Job: Exactly and only the lines from the one containing "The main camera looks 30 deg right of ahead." through the one containing "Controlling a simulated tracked" are to be repeated, both ends included.

++++++++++

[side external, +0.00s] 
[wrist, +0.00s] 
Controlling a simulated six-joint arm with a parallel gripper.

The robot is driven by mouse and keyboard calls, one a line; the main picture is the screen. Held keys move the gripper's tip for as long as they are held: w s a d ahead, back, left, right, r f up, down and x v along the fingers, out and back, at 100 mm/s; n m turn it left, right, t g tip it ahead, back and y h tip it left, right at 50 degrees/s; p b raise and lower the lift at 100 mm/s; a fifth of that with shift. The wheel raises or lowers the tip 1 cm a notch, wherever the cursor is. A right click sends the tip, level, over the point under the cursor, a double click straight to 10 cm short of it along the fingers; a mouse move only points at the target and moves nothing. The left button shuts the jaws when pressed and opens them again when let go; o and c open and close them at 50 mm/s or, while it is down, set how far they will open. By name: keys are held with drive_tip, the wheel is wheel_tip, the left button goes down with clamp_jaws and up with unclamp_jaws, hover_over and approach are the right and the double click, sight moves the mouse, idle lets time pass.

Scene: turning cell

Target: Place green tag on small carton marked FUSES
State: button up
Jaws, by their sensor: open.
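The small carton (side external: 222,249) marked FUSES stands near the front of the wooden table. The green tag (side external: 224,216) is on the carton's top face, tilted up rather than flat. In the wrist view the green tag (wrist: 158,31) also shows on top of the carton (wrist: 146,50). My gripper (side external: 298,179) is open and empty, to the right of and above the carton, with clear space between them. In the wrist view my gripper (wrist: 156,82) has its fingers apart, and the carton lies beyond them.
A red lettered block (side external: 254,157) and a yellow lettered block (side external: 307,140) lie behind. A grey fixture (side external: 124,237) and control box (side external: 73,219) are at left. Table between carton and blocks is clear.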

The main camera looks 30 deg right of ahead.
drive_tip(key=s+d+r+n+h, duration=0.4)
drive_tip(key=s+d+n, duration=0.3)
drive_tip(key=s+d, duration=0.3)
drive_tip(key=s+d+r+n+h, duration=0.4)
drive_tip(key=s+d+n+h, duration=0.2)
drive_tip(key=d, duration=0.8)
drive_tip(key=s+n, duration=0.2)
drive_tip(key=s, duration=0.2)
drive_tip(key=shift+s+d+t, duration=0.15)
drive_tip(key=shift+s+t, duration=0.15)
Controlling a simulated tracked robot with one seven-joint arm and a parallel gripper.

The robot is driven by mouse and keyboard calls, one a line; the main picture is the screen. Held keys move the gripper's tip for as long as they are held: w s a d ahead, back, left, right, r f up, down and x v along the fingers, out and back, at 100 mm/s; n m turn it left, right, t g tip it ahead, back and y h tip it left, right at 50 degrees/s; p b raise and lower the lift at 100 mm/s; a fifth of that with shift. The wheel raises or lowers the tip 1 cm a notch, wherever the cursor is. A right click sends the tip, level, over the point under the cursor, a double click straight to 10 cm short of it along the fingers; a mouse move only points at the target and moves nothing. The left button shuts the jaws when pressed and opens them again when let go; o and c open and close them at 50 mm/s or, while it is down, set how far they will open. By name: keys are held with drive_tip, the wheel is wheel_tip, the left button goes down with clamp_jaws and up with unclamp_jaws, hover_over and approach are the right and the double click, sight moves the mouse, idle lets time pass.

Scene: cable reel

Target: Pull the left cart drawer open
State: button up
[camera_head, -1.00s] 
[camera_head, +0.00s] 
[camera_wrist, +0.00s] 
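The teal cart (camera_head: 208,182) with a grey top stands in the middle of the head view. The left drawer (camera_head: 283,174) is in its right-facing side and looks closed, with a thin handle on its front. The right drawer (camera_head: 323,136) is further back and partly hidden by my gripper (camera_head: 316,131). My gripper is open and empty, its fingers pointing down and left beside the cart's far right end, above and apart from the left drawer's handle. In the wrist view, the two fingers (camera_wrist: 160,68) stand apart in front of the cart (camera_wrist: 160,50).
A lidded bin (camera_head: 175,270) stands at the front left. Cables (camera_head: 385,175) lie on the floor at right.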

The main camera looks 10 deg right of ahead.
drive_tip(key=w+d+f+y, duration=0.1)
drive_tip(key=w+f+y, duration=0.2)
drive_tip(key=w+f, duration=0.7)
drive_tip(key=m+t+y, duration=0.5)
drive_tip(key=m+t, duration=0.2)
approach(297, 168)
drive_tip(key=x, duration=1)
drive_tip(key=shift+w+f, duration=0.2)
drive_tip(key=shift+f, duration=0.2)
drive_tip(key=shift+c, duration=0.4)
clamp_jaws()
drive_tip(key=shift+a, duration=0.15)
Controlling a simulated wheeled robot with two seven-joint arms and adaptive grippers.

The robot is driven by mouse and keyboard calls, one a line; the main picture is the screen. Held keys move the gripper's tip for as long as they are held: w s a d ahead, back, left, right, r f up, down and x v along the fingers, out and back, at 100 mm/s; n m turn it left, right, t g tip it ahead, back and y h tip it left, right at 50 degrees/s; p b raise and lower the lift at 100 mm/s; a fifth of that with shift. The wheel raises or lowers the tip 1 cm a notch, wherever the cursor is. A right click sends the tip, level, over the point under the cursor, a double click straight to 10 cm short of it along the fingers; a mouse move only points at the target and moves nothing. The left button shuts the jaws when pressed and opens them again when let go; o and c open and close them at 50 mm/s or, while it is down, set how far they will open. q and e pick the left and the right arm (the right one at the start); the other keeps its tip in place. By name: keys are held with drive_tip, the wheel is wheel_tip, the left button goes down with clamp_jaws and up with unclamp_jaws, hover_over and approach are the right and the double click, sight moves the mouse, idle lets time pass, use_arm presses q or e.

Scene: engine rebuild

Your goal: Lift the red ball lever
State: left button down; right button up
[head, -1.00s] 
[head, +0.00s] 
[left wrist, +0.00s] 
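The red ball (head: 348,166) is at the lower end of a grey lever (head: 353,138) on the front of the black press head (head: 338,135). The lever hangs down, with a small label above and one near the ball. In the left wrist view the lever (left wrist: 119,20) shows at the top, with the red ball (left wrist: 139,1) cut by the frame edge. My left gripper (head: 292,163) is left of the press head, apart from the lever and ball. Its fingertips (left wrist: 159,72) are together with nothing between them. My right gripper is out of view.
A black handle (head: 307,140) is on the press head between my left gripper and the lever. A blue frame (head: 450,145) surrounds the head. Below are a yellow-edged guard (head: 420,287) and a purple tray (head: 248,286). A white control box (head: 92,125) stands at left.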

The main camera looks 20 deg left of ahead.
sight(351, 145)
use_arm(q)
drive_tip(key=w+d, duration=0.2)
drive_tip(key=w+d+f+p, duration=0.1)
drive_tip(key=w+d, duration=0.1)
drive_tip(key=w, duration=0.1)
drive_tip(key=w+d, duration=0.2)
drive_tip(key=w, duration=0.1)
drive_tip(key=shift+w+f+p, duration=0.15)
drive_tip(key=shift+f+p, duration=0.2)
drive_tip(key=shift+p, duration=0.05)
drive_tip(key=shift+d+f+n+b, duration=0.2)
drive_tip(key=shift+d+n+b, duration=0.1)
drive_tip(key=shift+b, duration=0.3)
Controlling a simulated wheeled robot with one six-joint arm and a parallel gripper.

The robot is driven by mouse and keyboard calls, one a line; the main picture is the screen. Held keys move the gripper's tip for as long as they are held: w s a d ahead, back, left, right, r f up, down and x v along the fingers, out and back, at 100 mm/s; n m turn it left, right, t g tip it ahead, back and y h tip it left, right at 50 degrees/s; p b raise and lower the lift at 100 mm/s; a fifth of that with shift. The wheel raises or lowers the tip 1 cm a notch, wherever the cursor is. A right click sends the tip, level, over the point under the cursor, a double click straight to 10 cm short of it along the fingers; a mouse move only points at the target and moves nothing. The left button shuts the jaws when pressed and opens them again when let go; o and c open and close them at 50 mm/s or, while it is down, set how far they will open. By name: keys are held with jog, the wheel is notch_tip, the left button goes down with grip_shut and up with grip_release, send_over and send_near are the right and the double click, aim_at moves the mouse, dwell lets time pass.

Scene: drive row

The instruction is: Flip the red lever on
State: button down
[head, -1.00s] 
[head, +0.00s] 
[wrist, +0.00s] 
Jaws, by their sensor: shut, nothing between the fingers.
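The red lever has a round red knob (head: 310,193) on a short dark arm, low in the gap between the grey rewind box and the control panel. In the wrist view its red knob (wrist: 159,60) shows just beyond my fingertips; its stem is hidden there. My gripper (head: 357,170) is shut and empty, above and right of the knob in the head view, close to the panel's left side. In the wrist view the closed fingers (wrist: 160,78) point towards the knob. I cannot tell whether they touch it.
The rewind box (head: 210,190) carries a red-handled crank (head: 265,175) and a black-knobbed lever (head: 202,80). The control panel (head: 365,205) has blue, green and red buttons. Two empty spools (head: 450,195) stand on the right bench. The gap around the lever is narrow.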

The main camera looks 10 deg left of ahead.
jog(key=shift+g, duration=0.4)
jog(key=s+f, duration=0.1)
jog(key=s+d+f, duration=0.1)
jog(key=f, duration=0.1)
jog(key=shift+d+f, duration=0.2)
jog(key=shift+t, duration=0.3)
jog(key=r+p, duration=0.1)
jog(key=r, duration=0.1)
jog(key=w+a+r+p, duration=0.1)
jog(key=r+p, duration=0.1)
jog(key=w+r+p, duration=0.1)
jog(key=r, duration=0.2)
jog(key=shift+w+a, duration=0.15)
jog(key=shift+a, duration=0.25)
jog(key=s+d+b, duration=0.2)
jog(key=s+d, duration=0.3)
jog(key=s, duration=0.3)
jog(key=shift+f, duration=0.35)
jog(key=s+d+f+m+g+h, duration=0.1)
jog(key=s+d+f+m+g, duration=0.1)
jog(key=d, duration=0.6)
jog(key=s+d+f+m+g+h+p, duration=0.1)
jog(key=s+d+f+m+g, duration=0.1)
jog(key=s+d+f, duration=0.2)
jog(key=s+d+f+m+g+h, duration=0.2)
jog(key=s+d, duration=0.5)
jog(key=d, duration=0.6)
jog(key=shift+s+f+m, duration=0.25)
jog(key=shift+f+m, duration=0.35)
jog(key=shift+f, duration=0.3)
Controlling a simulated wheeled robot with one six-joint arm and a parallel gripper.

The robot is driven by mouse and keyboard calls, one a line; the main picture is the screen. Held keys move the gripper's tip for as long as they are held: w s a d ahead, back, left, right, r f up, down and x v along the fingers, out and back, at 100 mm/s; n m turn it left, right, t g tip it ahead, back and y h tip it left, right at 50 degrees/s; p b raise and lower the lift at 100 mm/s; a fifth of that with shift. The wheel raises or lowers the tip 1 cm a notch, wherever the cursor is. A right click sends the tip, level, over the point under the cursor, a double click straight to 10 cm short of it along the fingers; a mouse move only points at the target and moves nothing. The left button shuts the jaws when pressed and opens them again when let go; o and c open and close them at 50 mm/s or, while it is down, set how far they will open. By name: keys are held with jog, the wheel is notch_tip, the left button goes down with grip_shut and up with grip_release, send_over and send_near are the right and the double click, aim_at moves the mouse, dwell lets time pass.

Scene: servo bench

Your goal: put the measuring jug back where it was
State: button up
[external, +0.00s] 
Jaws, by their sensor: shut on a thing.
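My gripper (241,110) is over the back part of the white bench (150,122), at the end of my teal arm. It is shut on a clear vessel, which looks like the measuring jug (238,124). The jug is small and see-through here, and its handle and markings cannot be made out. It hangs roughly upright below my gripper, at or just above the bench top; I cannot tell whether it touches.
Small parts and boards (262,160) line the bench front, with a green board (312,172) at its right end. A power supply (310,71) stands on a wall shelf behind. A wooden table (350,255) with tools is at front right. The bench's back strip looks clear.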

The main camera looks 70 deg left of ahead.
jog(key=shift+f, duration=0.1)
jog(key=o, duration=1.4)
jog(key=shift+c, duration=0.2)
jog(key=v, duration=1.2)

++++++++++

Solution to this task:
The main camera looks 30 deg right of ahead.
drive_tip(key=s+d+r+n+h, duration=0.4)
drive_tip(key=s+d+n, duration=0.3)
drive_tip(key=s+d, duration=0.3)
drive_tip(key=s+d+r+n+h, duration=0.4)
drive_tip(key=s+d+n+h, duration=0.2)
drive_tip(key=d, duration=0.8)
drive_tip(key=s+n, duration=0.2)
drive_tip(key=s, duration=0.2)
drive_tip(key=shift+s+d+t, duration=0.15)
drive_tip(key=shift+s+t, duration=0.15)
Controlling a simulated tracked robot with one seven-joint arm and a parallel gripper.

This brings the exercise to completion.